Nearby Tanzania sees more than $12bn transferred annually, with a GDP of $28bn.
In these two countries M-Pesa money is a mobile-phone based money transfer and micro-financing service. Launched by Vodafone in 2007, it is proving to be a huge success.
The rapid adoption of feature phones, smartphones and online technology is providing new, highly-convenient ways for consumers to pay themselves, other people, bills and retailers. With this mobile revolution has come an array of mobile payment solutions. Some examples include Standard Bank’s Snapscan, Absa’s Payment Pebble and Payment Pebble Handset, Vodacom’s M-Pesa, the Zapper App, Nedbank’s Pocket Pos, MTN’s Mobile Money, FNB’s e-Wallet and Nedbank’s Send iMali.

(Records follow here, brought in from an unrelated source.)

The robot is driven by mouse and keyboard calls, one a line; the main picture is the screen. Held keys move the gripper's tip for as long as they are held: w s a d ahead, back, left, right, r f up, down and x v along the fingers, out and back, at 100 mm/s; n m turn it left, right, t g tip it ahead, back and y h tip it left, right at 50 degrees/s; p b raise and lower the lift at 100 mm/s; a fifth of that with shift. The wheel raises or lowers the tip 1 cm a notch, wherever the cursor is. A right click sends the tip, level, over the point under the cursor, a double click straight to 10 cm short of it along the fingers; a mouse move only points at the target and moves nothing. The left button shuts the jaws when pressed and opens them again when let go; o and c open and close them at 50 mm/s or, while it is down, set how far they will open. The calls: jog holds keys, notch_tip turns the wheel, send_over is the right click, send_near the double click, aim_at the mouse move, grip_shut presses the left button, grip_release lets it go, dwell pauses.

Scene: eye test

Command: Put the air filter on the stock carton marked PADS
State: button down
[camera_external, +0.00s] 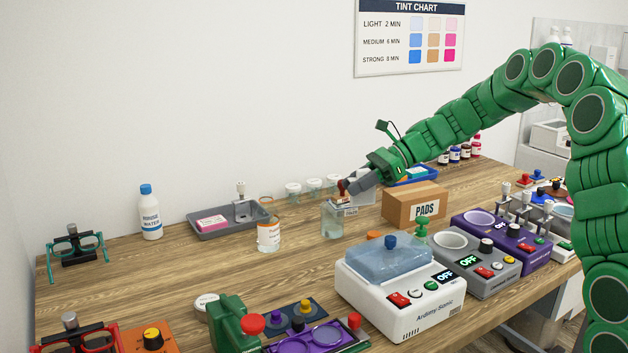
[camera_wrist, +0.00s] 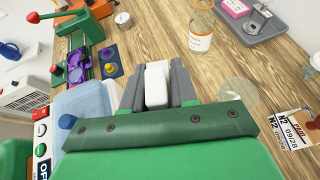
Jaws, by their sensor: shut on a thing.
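My gripper (camera_external: 350,188) is held above the bench, to the left of the carton marked PADS (camera_external: 398,211). In the wrist view my gripper (camera_wrist: 156,88) is shut on a small white block (camera_wrist: 157,84), which appears to be the air filter. The block lies between the two grey fingers. In the external view the block is too small and covered to make out clearly. The brown PADS carton stands closed on the bench, and the part of its top that shows looks bare. The carton cannot be made out in the wrist view.
A glass jar (camera_external: 332,224) stands just below my gripper. An orange-labelled jar (camera_external: 268,237) and a grey tray (camera_external: 205,234) are to the left. A white machine with a blue lid (camera_external: 388,262) stands in front. A blue tray (camera_external: 424,176) lies behind the carton.

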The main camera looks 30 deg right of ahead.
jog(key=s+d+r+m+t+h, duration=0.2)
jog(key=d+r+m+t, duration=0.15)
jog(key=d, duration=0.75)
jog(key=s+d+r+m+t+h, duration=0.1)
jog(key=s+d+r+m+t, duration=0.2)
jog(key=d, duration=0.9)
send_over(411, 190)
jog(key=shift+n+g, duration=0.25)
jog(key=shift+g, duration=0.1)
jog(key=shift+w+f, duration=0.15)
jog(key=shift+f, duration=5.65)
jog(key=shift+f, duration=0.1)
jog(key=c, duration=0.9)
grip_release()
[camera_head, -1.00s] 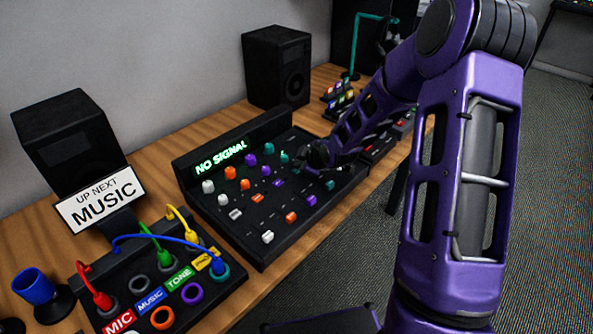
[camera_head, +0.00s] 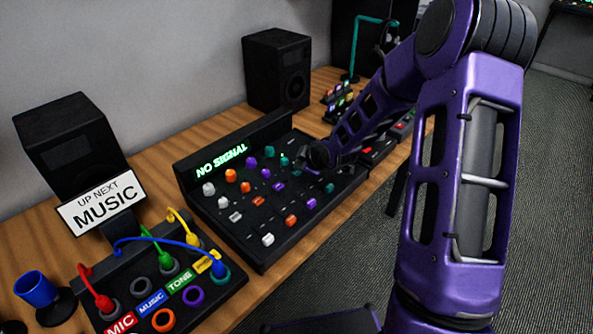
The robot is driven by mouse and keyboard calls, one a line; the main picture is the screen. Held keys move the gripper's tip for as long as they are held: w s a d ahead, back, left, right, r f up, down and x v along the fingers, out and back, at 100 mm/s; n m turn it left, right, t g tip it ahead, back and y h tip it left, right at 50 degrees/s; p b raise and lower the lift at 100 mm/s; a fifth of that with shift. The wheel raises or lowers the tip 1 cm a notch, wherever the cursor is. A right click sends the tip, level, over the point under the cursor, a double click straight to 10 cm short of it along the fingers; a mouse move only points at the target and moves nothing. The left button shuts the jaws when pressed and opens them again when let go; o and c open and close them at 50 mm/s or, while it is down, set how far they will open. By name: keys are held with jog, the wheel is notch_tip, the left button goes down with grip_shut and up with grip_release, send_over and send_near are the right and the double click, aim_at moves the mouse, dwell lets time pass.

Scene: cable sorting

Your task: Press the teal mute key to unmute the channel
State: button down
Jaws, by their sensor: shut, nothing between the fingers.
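The black mixer (camera_head: 215,213) lies on the wooden desk, its green display (camera_head: 221,160) reading "NO SIGNAL". Its right-hand column has teal controls; a teal knob (camera_head: 270,151) shows at the back and a teal fader cap (camera_head: 329,187) near the front. I cannot clearly make out the teal mute key; my gripper covers part of that column. My purple arm reaches in from the right. My gripper (camera_head: 311,172) is shut and empty, pointing down just over the teal column. I cannot tell whether its tips touch the panel.
A patch panel (camera_head: 228,287) with red, green, yellow and blue cables stands at the front left, beside a blue cup (camera_head: 36,289). An "UP NEXT MUSIC" sign (camera_head: 100,203) and two speakers stand behind. Smaller panels lie right of the mixer, near my arm.

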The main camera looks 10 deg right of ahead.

One of the main issues anyone operating in this sector is faced with is this: In the relationship between retailers, banks and customers, what role will new technologies play?
Retailers are exploring any opportunity to solicit new ways of being paid and differentiating themselves. Adopting alternative services at the point of sale (POS) will play a key role in this. Therefore, understanding customer needs and wants is a focus point for retailers and banks. The way people pay for transactions is changing.
A breakdown of customer payment methods provides insight. Cash is still “king” – it accounts for most of the value transfer in African commerce. However alternative payments are gaining traction. In many markets across Africa, card payments, while still limited, are growing and e-commerce is also growing aggressively.
Mobile point of sale (mPOS) growth has been nothing short of phenomenal. In South Africa, a fairly conservative market when it comes to mPOS adoption, we have more than 10,000 mPOS devices in circulation since first being brought to market. Nigeria, with Africa’s highest mobile phone penetration, is regarded as the next big mobile payment opportunity.
Much of the rhetoric behind the product revolution involves tapping into the unbanked sector of the market. According to Vodacom’s estimates, there are seven million people in South Africa who earn salaries but do not have their own bank accounts, which represents about 14% of the population.
In the rest of Africa, this figure is a lot higher: the organisers of the Mobile Money Africa conference in 2013 estimated that 80% of adults on the continent were still unbanked.
It is small wonder that non-traditional financial companies, such as Google, Apple and now Samsung, which launched its payment app at the World Mobile Conference in Barcelona recently, are all vying for a slice of the mPOS pie.
Meanwhile, crypto currency is also gaining traction on the continent. In August last year, Africa’s first Bitcoin ATM opened in Johannesburg while Nigeria’s Bitcoin exchange launched in January this year – and more are to follow.
So if one takes a look at the changing ways of paying or being paid, cash is losing ground, and being replaced by card payments, online payments, mobile payments, wearable technology, biometrics and crypto currency. These payment methods are growing at different rates, in different markets for various reasons.
In Africa, three factors are key to the growth of payment methods: security, market demand and a push towards integration.
The availability of secure payment facilities is most critical and is a major differentiator that all entrants to the African market will have to take into account. Near Field Communication (NFC) will have a key influence on the development roadmap of future mPOS solutions, as the various QR code and other mobile check out methods need a standard. Tokenisation solutions enabling the likes of Apple Pay in an NFC configuration has already shown its influence in the US market and it’s only a matter of time before it will become the key secure payments acceptance enabler on the global stage.
In terms of demand, we’ve seen in markets such as Kenya, where mobile has been adopted by customers as a method of payment, that the demand for mPOS is outstripping that of traditional POS and any attempts to enter such a market should include strong mPOS solutions.
And in terms of the integration push, many multi-nationals and large retailers already use payment methods that are integrated with their sales infrastructure and treasuries, and therefore prefer to roll out standard solutions across their outlets. Customers are then pushed into using the retailer’s preferred payment methods that play into the traditional POS space.
It is clear that a rigid, narrow payment suite approach will not work. What is needed is a flexible, consistent payment approach. In certain markets we are starting to see integration driven by customer demands and needs – and this is where traditional and mobile payments complement each other.
In these markets mPOS is used for non-traditional payments such as sending money, buying apps or music and paying a vendor at a seasonal show. However, adoption rates, for all forms of payments, do not always follow innovation and in some instances customers have remained cynical and refused to adopt. Traditional POS thus remains the payment method of choice at established retailers.
The future of payments in Africa will be affected by a combination of the growth of mPOS, the speed and quality of infrastructure development, the push of payment methods by major retailers, as well as customer demand. Merchants and banks moving into new countries in Africa need to be mindful that each territory is different and will need different solutions.